┌────────

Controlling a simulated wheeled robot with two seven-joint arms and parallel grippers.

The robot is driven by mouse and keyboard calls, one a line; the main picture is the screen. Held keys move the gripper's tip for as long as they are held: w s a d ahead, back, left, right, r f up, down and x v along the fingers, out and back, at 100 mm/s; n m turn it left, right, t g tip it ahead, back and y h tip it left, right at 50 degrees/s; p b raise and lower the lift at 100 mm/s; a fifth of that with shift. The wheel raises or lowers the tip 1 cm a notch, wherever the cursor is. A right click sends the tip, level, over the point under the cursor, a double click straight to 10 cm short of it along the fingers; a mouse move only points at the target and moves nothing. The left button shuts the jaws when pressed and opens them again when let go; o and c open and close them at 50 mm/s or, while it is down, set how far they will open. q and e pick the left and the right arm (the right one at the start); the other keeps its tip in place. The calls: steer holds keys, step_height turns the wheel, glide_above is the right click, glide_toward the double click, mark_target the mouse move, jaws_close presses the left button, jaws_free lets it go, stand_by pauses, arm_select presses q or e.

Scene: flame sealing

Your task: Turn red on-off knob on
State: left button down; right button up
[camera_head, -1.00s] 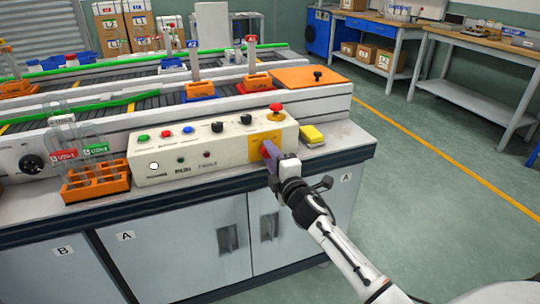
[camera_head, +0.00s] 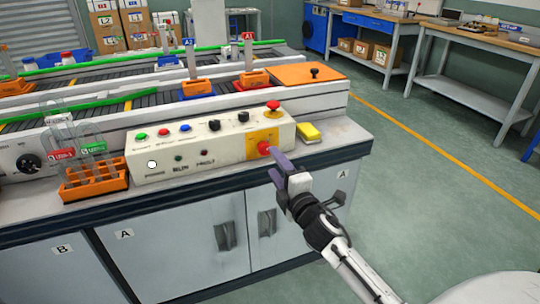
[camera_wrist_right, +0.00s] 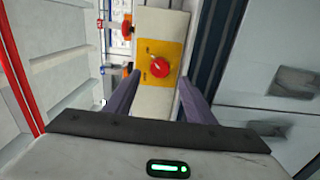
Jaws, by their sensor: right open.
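The red on-off knob (camera_head: 264,148) sits on a yellow plate (camera_head: 256,138) on the front of the white control box (camera_head: 205,155). In the right wrist view the knob (camera_wrist_right: 160,67) is ahead, between and beyond my fingers, on the yellow plate (camera_wrist_right: 171,49). My right gripper (camera_head: 280,169) is open, with purple fingers spread in the right wrist view (camera_wrist_right: 161,98). It is in front of the knob, apart from it and holding nothing. My left gripper is not in view.
A red emergency button (camera_head: 272,106) stands on top of the box, above the knob. A yellow sponge (camera_head: 308,132) lies to the right. An orange rack (camera_head: 95,184) with tubes is at the left. Open floor lies right of the bench.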

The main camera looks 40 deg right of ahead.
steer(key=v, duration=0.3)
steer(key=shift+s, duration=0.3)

└────────

## [EXERCISE TASK]
Output the data exactly. Pictures don't belong in the result.

## [WRITTEN REPLY]
Controlling a simulated wheeled robot with two seven-joint arms and parallel grippers.

The robot is driven by mouse and keyboard calls, one a line; the main picture is the screen. Held keys move the gripper's tip for as long as they are held: w s a d ahead, back, left, right, r f up, down and x v along the fingers, out and back, at 100 mm/s; n m turn it left, right, t g tip it ahead, back and y h tip it left, right at 50 degrees/s; p b raise and lower the lift at 100 mm/s; a fifth of that with shift. The wheel raises or lowers the tip 1 cm a notch, wherever the cursor is. A right click sends the tip, level, over the point under the cursor, a double click straight to 10 cm short of it along the fingers; a mouse move only points at the target and moves nothing. The left button shuts the jaws when pressed and opens them again when let go; o and c open and close them at 50 mm/s or, while it is down, set how far they will open. q and e pick the left and the right arm (the right one at the start); the other keeps its tip in place. The calls: steer holds keys, step_height turns the wheel, glide_above is the right click, glide_toward the double click, mark_target the mouse move, jaws_close presses the left button, jaws_free lets it go, stand_by pauses, arm_select presses q or e.

Scene: flame sealing

Your task: Turn red on-off knob on
State: left button down; right button up
[camera_head, -1.00s] 
[camera_head, +0.00s] 
[camera_wrist_right, +0.00s] 
Jaws, by their sensor: right open.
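The red on-off knob (camera_head: 264,148) sits on a yellow plate (camera_head: 256,138) on the front of the white control box (camera_head: 205,155). In the right wrist view the knob (camera_wrist_right: 160,67) is ahead, between and beyond my fingers, on the yellow plate (camera_wrist_right: 171,49). My right gripper (camera_head: 280,169) is open, with purple fingers spread in the right wrist view (camera_wrist_right: 161,98). It is in front of the knob, apart from it and holding nothing. My left gripper is not in view.
A red emergency button (camera_head: 272,106) stands on top of the box, above the knob. A yellow sponge (camera_head: 308,132) lies to the right. An orange rack (camera_head: 95,184) with tubes is at the left. Open floor lies right of the bench.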

The main camera looks 40 deg right of ahead.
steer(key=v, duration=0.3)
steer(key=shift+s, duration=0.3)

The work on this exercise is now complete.